The obvious clean solution is to define an architecture-independent
wordcode format so that the saved wordcode is shareable.  However,
I expect that would have an undesirable amount of overhead.

Next possibility is to have saved wordcode files contain wordcode for
both endiannesses.  Wordcode files get twice as big, but the unneeded half
can be so completely ignored that it never gets paged in at all.  I don't
think that address space usage is a significant concern at this level.

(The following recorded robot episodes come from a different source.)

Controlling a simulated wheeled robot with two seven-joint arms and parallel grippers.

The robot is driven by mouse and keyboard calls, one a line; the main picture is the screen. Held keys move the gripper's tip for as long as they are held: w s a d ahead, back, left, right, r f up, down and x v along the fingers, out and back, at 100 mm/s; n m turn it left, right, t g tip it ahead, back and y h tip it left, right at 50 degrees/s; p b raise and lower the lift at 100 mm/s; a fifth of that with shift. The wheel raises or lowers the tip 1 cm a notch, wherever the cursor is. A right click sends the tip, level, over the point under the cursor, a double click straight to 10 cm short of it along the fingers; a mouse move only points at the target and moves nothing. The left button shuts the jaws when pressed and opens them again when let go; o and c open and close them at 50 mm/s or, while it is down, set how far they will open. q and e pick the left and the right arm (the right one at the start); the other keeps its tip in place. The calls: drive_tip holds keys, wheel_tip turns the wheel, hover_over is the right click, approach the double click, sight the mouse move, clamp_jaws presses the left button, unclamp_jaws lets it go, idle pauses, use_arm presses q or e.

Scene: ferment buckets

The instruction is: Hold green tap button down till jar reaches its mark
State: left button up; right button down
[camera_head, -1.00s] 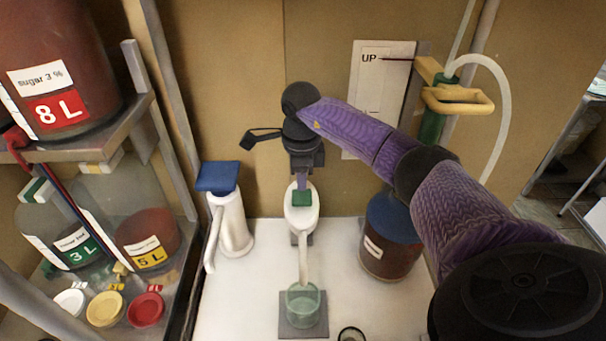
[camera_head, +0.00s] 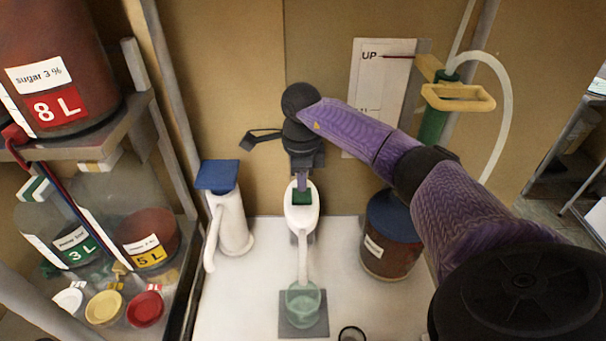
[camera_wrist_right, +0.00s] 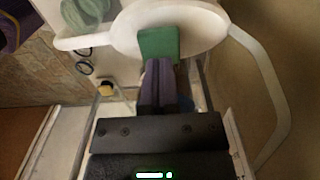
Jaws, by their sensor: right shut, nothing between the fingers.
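The white tap (camera_head: 302,222) stands at the middle of the white table, with its green button (camera_head: 302,198) on top and its spout hanging down over the jar. The green button also shows in the wrist view (camera_wrist_right: 158,43). The clear greenish jar (camera_head: 303,303) stands upright on a grey pad; its mark and exact level are too small to read. My right gripper (camera_head: 302,184) is shut and empty, its fingertips at the near edge of the button in the wrist view (camera_wrist_right: 158,72). They look to be touching it; how far it is pressed, I cannot tell. My left gripper is not in view.
A white dispenser with a blue top (camera_head: 218,180) stands left of the tap. A blue-lidded brown jar (camera_head: 390,245) stands at the right, near my arm. A shelf (camera_head: 100,142) with large jars is at the left. A yellow-handled pump (camera_head: 457,98) is on the right.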

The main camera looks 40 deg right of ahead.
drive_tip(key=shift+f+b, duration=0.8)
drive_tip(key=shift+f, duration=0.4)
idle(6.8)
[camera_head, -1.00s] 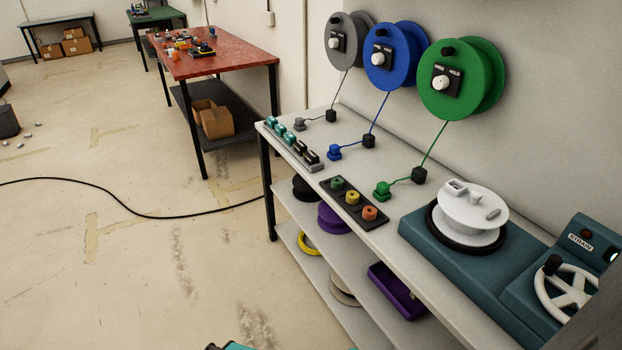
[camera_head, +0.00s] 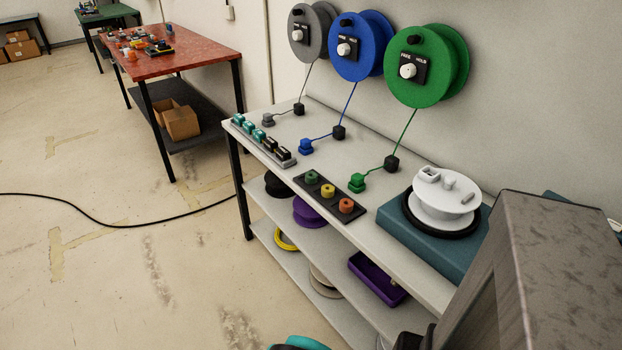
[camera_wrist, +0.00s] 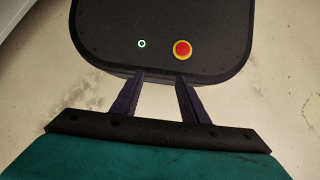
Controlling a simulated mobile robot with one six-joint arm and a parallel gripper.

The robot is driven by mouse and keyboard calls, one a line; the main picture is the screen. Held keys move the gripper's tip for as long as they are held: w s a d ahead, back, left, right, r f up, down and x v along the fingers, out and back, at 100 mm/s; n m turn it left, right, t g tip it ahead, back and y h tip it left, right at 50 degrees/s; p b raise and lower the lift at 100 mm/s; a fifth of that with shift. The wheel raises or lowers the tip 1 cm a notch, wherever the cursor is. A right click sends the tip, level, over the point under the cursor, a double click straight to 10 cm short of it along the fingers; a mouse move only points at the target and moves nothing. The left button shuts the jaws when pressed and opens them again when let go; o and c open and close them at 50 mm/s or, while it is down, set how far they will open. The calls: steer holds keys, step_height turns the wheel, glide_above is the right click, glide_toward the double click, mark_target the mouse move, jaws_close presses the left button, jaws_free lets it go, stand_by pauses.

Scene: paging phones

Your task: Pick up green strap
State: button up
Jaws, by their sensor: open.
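The green strap (camera_head: 404,139) is a thin green line. It runs down from the green reel (camera_head: 413,69) on the wall to a small black block (camera_head: 392,163) on the shelf top. From there it runs left to a green end piece (camera_head: 357,182) lying on the top. My gripper (camera_wrist: 161,78) shows in the wrist view with two dark fingers apart and nothing between them. It points down over a black rounded body and the floor, away from the strap. The strap is not in the wrist view.
Blue (camera_head: 357,47) and grey (camera_head: 308,34) reels hang to the left with their own lines. A tray of coloured knobs (camera_head: 325,201) lies left of the green end piece. A white spool (camera_head: 443,202) stands on a teal box to the right. My grey arm part covers the lower right.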

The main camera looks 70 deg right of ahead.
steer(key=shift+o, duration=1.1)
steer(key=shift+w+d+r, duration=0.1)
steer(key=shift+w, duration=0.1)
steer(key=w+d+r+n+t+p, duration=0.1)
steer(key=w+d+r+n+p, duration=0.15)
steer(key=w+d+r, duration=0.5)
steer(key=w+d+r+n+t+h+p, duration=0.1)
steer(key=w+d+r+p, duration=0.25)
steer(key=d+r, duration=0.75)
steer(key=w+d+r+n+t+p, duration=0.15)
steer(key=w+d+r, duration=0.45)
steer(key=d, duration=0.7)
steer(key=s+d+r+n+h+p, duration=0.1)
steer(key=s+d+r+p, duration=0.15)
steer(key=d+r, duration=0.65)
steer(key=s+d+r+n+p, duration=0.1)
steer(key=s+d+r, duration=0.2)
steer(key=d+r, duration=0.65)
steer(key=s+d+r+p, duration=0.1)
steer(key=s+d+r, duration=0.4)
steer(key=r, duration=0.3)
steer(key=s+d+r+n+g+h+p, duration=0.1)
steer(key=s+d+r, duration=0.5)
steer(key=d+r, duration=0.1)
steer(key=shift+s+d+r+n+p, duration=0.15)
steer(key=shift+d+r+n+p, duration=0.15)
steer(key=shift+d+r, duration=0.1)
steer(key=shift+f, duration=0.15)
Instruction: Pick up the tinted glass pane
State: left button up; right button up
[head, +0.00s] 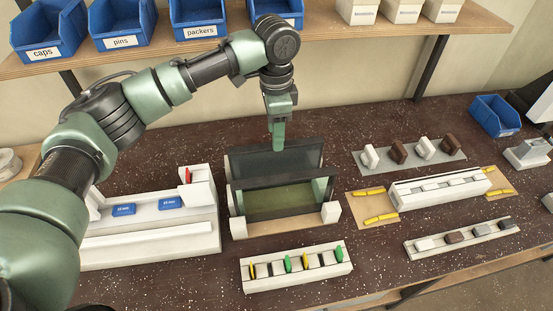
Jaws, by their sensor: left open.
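The tinted glass pane (250,163) is dark, grey and see-through. It stands on edge, leaning back a little, in a pale stand (239,228) at the middle of the bench. My left gripper (278,147) points down at the pane's top edge, near its middle, and is open. Its fingertips overlap the upper part of the pane in the picture. I cannot tell whether they touch it or straddle it. One finger hides most of the other. My right gripper is out of view.
Left of the stand is a white fixture (150,240) with blue blocks. In front is a rack (298,275) of coloured pieces. Right are a white profile (440,192), a grey strip with blocks (412,160) and another rack (462,238). A shelf with blue bins (200,33) hangs behind.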

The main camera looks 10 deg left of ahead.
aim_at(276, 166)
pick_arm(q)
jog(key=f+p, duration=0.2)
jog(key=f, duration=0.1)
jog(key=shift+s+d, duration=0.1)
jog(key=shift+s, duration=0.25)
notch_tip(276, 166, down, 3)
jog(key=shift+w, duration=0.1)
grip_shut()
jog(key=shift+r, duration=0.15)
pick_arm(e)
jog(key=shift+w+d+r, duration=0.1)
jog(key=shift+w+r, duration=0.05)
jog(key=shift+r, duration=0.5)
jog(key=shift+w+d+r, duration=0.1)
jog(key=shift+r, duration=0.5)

Next possibility: separate wordcode files for different endiannesses
(and possibly different int sizes).  Have .zwcb and .zwcl suffixes.
When looking for the file for an individual function, only look for the
appropriate suffix; digest files are ignored if they are of the wrong
endianness (determined internally).

On the issue of digest files versus individual function files, I think we
should have both.  A .zwc file in a directory in $fpath acts exactly like
a normal textual function definition file, except that it is in wordcode
instead of text; it should take precedence over any file (of either type)
further down $fpath, but we may want to do a date comparison if both
textual and wordcode files exist in the same directory.  A digest file
should actually be listed in $fpath; its definitions take precedence
over directories (and digest files) further down $fpath.

We should probably have some size theshold to switch between reading and
mapping wordcode files; e.g., any file over two pages long gets mmapped.